Turning Data Into Knowledge and Improvement… React Less, Improve More, Lead Better
This is a placeholder page for a book I am writing based on the “Better Metrics” workshops that I have been doing this year. These are methods I've been learning, using, and teaching for 20 years. I've blogged a lot on this topic, as well, over the years. I also presented on the topic at Lean Startup Week. This project is still in the early stages, including initial writing and a lot of iteration around the title, subtitle, and how to best articulate the key points of the book.
Hypothesis: Potential book readers are under great pressure to improve, but have limited time. As organizations add more performance measures and look at their metrics more frequently, there's lots of data available… but does that really lead to improvement?
Current management methods such as red/green analysis, comparisons to targets, and comparisons to past results don't help them distinguish between “noise” and meaningful “signals” in those metrics. A better method would save time and help focus efforts where they matter – knowing when it's appropriate to react and look for root causes of changes in performance… and when to step back and study and improve the system and its overall performance in a more systematic, less reactive way.

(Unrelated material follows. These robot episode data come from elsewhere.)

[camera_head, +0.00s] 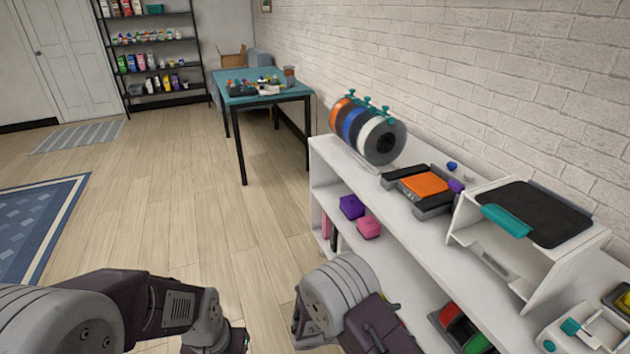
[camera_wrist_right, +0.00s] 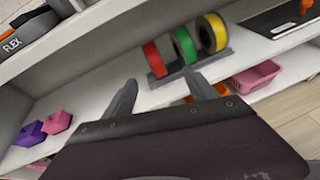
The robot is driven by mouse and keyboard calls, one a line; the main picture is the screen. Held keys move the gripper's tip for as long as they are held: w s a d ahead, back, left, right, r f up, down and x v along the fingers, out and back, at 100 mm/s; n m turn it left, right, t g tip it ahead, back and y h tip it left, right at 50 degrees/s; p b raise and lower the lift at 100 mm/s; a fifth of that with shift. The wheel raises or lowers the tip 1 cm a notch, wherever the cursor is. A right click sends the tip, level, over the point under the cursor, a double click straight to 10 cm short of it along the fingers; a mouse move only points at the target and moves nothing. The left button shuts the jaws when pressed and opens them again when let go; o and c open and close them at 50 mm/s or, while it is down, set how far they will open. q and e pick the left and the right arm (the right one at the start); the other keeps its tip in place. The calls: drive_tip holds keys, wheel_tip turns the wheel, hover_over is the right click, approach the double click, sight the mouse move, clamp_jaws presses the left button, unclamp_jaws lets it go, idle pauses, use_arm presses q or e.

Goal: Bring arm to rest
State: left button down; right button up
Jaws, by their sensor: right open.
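My right arm comes in at the bottom middle of the head view, close to the front of the white shelf unit (camera_head: 345,155). In the right wrist view, the two fingers of my right gripper (camera_wrist_right: 160,92) are spread apart, with nothing held between them. They point toward a shelf with red, green and yellow rolls (camera_wrist_right: 184,46), which stand beyond the fingertips. My left arm reaches in from the lower left of the head view, over the floor. Its fingers do not show.
The shelf unit carries a spool rack (camera_head: 369,131), an orange-and-black device (camera_head: 424,184) and a white stand with a dark top (camera_head: 535,212). Purple (camera_head: 351,206) and pink (camera_head: 368,228) boxes sit below. Wooden floor (camera_head: 190,190) is clear toward the teal table (camera_head: 262,98).

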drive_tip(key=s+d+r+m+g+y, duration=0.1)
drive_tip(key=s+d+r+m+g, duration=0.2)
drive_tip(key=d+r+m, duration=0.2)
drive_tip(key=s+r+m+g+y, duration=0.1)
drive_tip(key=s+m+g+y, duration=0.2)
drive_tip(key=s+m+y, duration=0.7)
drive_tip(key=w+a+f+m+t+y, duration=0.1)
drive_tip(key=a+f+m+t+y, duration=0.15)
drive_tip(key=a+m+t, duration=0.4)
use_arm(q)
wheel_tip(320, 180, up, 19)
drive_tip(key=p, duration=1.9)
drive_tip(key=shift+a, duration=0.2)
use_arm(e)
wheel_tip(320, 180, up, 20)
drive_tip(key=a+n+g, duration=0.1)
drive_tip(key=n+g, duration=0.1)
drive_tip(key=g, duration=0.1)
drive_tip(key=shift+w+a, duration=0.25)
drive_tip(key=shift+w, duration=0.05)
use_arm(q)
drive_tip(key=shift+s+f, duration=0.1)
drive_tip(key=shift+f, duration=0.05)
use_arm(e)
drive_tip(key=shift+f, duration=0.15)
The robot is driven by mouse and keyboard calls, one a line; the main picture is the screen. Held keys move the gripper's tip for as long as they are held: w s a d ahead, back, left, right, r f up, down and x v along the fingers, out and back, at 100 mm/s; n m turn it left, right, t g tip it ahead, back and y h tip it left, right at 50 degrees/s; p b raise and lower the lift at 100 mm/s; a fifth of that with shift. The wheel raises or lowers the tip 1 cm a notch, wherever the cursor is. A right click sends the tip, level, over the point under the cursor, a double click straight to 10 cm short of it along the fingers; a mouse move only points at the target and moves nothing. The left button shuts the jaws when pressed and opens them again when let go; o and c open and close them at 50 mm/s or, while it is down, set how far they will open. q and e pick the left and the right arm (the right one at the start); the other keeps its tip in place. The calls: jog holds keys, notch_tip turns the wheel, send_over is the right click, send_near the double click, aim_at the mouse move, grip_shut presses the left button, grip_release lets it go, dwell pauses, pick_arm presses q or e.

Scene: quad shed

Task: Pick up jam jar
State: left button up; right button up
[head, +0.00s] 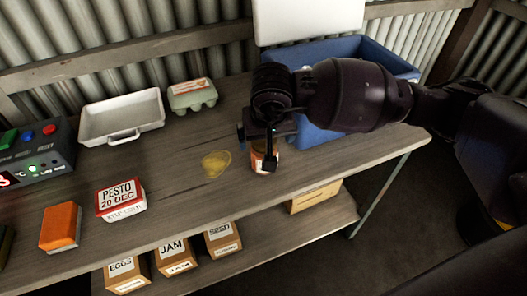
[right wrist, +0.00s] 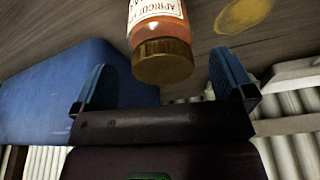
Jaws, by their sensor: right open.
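The jam jar (head: 259,163) stands on the wooden workbench, mostly hidden behind my right gripper in the head view. In the right wrist view the jam jar (right wrist: 158,38) shows an orange body, a white label reading "APRICOT" and a brownish-gold lid. My right gripper (head: 258,150) is over the jar from above. In the right wrist view my right gripper (right wrist: 166,85) is open, with its blue-padded fingers apart and the jar's lid lying between and just beyond them. I cannot tell whether a finger touches it. My left gripper is not in view.
A blue crate (head: 400,67) stands behind and right of the jar. A yellow spill-like patch (head: 216,163) lies to its left. A pesto tub (head: 121,200), orange block (head: 61,227), white tray (head: 121,117) and egg carton (head: 192,95) are farther left. Labelled boxes (head: 174,257) sit on the lower shelf.

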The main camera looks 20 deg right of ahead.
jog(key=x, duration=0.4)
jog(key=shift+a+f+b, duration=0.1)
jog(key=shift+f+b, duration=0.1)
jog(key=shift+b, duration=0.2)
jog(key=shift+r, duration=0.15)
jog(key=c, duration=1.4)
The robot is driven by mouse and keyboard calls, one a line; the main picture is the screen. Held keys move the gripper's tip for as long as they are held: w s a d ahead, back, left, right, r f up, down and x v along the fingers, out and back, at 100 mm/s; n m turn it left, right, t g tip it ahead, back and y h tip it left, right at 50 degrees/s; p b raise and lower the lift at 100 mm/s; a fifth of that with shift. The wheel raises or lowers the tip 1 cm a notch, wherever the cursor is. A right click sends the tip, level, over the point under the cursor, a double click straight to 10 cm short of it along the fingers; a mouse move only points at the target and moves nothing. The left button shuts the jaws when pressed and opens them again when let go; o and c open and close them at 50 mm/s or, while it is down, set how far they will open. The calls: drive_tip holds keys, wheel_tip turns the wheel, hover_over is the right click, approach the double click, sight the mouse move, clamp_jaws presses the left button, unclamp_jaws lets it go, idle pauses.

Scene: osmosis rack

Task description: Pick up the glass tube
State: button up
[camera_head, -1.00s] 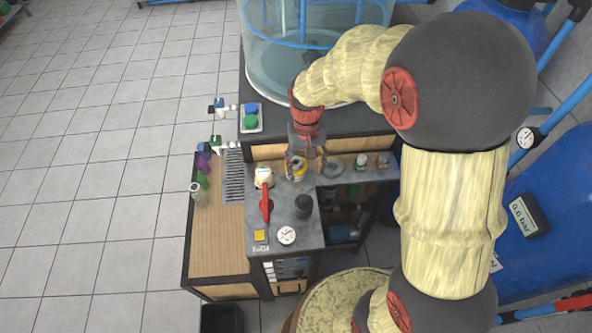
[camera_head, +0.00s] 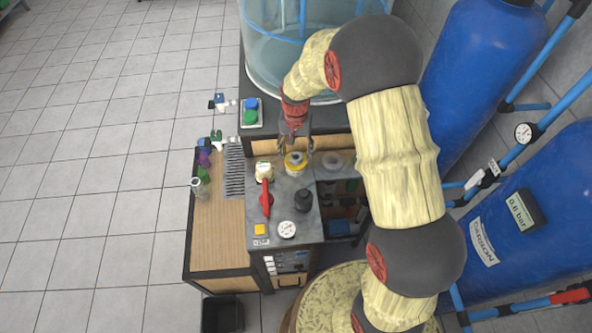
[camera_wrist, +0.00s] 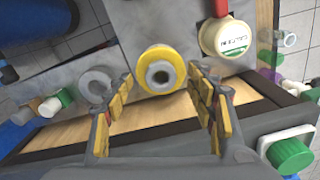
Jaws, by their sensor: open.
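A clear glass tube (camera_head: 196,188) stands at the left edge of the wooden bench top, in front of small green and purple vessels. In the wrist view a clear, round-mouthed piece that looks like this tube (camera_wrist: 287,40) shows at the far right. My gripper (camera_head: 294,147) is at the back of the grey counter, well to the right of the tube and apart from it. In the wrist view my gripper (camera_wrist: 166,100) has its two yellow-padded fingers spread, with nothing between them.
A yellow-ringed fitting (camera_head: 295,163) is just in front of my gripper. Beside it are a white-lidded jar (camera_head: 263,172), a red lever (camera_head: 266,198), a black knob (camera_head: 303,201) and a gauge (camera_head: 287,229). The wooden bench top (camera_head: 215,235) is clear toward the front.

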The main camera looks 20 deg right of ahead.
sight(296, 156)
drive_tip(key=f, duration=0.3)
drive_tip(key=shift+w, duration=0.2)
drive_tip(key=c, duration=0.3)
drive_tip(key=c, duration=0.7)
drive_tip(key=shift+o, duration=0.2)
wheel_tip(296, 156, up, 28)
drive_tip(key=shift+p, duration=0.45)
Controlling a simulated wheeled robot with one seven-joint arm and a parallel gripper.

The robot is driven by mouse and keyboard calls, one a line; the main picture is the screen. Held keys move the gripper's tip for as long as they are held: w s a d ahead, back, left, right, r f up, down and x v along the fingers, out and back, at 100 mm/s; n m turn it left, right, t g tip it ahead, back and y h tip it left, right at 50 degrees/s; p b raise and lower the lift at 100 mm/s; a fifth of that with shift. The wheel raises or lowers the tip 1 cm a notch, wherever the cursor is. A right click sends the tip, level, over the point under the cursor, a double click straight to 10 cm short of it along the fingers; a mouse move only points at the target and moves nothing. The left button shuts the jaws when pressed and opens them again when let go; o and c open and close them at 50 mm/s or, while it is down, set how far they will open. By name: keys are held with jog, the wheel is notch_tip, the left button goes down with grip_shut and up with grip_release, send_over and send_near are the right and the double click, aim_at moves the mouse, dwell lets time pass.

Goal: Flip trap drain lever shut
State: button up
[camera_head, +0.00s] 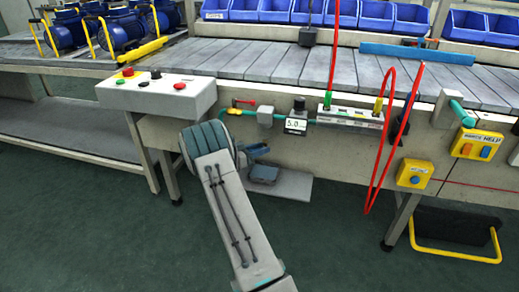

I also have a placeholder page on Leanpub.com, which is where I plan on initially publishing the book. I'll probably go the “in-progress publishing” route that they define as the core of “Lean publishing,” meaning early buyers will be able to buy the first few chapters and then give input and feedback.
I'm still working with potential cover concepts, such as this one and others that I'll have made.
I'd love to hear your comments if you'd post them below or contact me.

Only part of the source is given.